Content warning: This review contains spoilers and mentions death and grief.
“Lamb” (2021), a film both praised and condemned for its weird animalistic premise, was surprisingly boring and emptily delivered albeit in a beautifully crisp package of Icelandic nature. The film, Valdimar Jóhannsson’s directorial debut, is so assured in style and yet flounders when it comes to substance and plot. The lingering shots which create echoes of silence and emptiness throughout are left meaningless when symbols remain underexplained, passive and unfinished. It is hard to feel immersed in the world, and with this one-foot-in, one-foot-out mentality, the story is far from gripping or emotive.
“Lamb” follows farmers María and Ingvar as they mourn their stillborn child. When a human/sheep hybrid infant is born on their farm, they raise it with the name Ada, intended for their own child. Despite bizarrely using Ada to work through their grief, they simply continue on with life. There is a minute change in atmosphere, but the changes are minuscule, told only sparsely through images and maybe one concrete line of dialogue, so not a lot of growth is really shown or expressed. The mood changes, but the subtlety of the change and the glacial pace the film follows makes it hard to appreciate.
The film as a whole begs the question: What happens when a symbol — namely Ada — is unsymbolic? How are we, the audience, meant to connect with the story, when the story itself is so disconnected and vignette-like in nature? The slice-of-life framework that “Lamb” follows necessitates unto itself a lack of major conflict or expository dialogue. Perhaps if the film ended with an understanding of what has changed and what the characters had learned, the slowness could be justified, but the ending is a total 180 that not only comes out of nowhere, but leaves the film totally unfinished.
This isn’t to say that every movie needs a reason for existing; movies are abstract and visual constructions that can function according to the filmmaker’s vision. However, if a movie focuses on a specific problem, the deep emotional wound of losing a child in this case, and then throws it away for a cheap non-payoff that introduces something new sans explanation, it feels overwhelmingly pointless. Paired with the lack of intention felt within the surface-level “weirdness” of the central figure/symbol, it’s hard to justify the choices made. The weirdness of the lamb symbol isn’t enough to make the film interesting, and the oddities don’t translate into the deep realism that is otherwise told.

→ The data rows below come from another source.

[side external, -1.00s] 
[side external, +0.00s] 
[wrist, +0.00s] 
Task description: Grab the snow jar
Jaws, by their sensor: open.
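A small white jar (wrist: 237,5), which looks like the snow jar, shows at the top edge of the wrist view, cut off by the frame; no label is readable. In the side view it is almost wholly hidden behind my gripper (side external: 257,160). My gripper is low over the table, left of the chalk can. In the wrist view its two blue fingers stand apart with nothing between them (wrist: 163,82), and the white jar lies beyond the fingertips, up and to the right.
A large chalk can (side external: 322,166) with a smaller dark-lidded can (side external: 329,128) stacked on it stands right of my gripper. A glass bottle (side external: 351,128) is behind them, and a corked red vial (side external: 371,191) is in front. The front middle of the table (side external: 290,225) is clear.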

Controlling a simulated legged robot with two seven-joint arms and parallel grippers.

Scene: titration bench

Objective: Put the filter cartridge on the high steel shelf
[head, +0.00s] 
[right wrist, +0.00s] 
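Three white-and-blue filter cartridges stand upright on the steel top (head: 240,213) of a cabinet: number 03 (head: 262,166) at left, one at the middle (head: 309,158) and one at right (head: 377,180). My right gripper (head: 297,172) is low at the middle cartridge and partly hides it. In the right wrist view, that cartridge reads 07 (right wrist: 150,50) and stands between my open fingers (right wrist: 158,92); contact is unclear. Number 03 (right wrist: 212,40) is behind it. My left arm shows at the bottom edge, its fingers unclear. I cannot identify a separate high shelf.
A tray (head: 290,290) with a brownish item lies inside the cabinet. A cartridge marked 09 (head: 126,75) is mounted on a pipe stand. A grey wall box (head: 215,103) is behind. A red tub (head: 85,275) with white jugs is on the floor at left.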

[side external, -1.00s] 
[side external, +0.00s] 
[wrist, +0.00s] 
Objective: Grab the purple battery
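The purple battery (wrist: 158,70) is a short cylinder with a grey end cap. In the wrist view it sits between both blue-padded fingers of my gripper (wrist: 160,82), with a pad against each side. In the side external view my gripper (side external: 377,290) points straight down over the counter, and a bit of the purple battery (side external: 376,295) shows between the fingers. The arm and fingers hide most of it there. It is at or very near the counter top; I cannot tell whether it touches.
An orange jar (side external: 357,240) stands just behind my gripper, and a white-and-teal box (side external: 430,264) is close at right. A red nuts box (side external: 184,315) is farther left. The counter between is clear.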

While the raison d'être is severely lacking, the visuals are almost enough to make up for this. The crisp farmland and openness of the Nordic sky work well to place the story in its very own and introspective setting. The cinematography heightens each shot to see the most beautiful version of reality. The CGI used for Ada goes unnoticed, adding to the realistic visuals. The acting is minimalist, which furthers this surface-level feeling of beautified reality. However, the clear talent that went into the making of the movie cannot save it from its own emptiness.
For a movie marketed as a horror/fantasy folktale, the film is ultimately a poor imitation on all counts. Minimalism, when applied to story, dialogue and cinematography, and when paired with a long run time, is an inevitable but unfortunate recipe for a boring and hollow movie.